### Challenge
Work out the number of lines in the listing that include the string "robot". Reply with that number alone.

### Information shown

________________________________________

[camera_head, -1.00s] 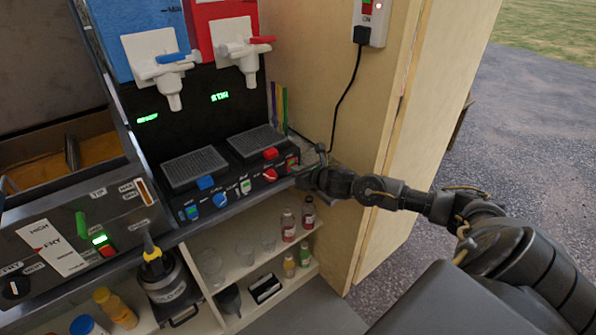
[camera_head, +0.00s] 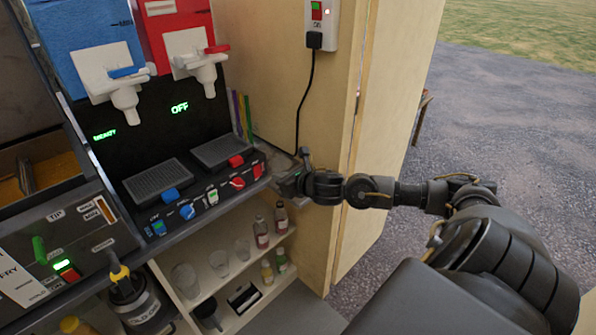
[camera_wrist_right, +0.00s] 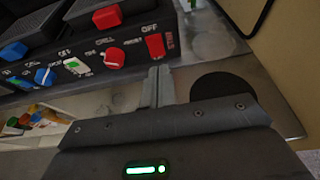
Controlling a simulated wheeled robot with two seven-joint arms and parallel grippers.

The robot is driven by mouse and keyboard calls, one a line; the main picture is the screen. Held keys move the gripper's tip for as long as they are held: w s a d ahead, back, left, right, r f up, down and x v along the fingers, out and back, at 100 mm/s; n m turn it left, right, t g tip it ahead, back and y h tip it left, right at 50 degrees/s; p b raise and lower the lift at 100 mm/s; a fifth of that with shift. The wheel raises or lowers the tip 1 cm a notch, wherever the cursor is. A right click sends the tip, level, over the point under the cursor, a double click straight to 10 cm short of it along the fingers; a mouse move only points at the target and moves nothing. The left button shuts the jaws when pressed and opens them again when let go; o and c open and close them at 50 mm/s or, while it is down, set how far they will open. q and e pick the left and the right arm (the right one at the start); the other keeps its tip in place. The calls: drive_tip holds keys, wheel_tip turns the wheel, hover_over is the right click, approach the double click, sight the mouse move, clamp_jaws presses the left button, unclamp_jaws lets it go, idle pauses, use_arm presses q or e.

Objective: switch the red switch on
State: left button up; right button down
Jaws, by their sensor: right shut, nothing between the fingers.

________________________________________

### Response
2